Wednesday, May 12, 2010

The Teacher

What a boring few days these have been. I've spent the past few days as immobile as possible as i let the numerous scabs harden and the wounds heal. This means hours on end just laying around and a) reading, b) watching The Teaching Company lessons, c) watching French In Action lessons, and d) working on a little Chinese (which i'll never learn). Tomorrow i pay a visit to the doctor and hopefully the stitches should come out.

While looking for something new to read this morning, i found a sample of Jean Klein's book The Book of Listening on the Non-Duality Press web site. I especially liked this excerpt:

"Questioner: [I]f I have more than one teacher or I look for another teacher after my "guru" dies, I have not yet met the guru?

Jean Klein: No, there is only one guru. When you meet the guru it is forever. It is beyond your life, beyond your phenomenal appearance.

Until one has caught the scent all looking is in ignorance. All people who go guru-shopping, looking for bargains, fall into the hands of merchants, so-called teachers who want students at any price, who need students for psychological survival. Guru-shopping is a lack of maturity, a lack of inquiry. The emphasis is on the person. Such people are not disciples. They are fundamentally lazy. A real disciple is never lazy.

In a mature student the quest is one pointed, not dispersed. He or she gives all their love to the quest. A disciple already feels that the answer is only to be found in silent living with the question. There is no eccentric energy to go looking "outside."

Q: And by "silent living" you mean...?

JK: Not to touch the quest, not to manipulate it with book knowledge, comparison, interpretation, reference to the already known. As you said, to live in complete innocence with the quest.

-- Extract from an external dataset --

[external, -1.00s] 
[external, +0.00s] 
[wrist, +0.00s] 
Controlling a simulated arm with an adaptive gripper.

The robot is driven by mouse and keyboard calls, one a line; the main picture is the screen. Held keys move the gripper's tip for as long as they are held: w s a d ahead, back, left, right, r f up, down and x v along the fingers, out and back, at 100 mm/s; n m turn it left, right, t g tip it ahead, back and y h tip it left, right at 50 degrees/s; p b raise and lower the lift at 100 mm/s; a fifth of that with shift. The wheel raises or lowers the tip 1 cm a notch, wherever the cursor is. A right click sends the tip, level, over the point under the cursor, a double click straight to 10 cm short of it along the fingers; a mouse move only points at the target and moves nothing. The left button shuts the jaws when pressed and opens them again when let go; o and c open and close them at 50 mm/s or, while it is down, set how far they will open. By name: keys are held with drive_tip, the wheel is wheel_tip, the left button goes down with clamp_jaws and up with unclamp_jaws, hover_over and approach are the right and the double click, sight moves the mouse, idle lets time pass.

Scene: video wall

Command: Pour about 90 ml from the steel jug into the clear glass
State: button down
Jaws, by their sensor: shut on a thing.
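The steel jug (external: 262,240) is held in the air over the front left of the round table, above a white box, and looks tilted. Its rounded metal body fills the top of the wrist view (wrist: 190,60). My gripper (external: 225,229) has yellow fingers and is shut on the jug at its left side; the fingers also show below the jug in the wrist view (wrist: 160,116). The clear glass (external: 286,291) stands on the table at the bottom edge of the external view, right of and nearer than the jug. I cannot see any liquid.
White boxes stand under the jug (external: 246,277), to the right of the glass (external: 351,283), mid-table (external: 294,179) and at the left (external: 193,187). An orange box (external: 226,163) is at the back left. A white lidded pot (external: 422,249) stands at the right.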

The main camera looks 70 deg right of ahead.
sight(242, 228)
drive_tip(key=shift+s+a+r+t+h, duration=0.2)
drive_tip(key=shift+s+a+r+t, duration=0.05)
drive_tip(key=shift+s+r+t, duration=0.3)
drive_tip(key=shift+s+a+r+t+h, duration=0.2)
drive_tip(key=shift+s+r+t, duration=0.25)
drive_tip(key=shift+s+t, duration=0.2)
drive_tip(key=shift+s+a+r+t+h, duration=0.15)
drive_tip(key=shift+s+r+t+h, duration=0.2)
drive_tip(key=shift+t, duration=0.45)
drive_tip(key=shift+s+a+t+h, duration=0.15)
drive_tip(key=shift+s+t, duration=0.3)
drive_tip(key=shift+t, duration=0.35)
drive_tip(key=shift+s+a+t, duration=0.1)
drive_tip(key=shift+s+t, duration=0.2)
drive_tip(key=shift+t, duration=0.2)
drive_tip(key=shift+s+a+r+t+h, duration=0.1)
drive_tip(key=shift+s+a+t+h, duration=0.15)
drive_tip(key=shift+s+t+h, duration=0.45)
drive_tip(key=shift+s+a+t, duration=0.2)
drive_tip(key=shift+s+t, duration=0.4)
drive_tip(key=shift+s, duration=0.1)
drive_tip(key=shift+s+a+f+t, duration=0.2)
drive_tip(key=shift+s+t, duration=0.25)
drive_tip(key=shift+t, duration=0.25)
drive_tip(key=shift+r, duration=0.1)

Q: Can you talk a little more about those who are not yet oriented, who have not the fore-feeling of their real nature? What can they gain from being in the presence of one who is established in openness?

JK: When you look at the teacher as a person, as something objective, then you can never find yourself in this looking. You will find only the person over and over again and this will leave you dissatisfied, it keeps you in conflict. But a guru gives no hold to this projection and there may come a day when you feel the non-objective in yourself.

Everything must be submitted to what is non-objective. Surrender all that you are not. But before you can surrender this that you are not, you must know what it is that you are not. This calls for unbounded exploration. In knowing what you are not there is presence. Give all your life to this presence and you will discover it is not an object. Surrender is not a thought. You can only surrender to surrender itself."


Shikantaza. Just sitting. Surrendering to the non-objective. Surrendering the objective "what you are not" to "what you are." As for "unbounded exploration" i am reminded of T.S. Eliot:

"We shall not cease from exploration
and the end of all our exploring
will be to arrive where we started...
and know the place for the first time."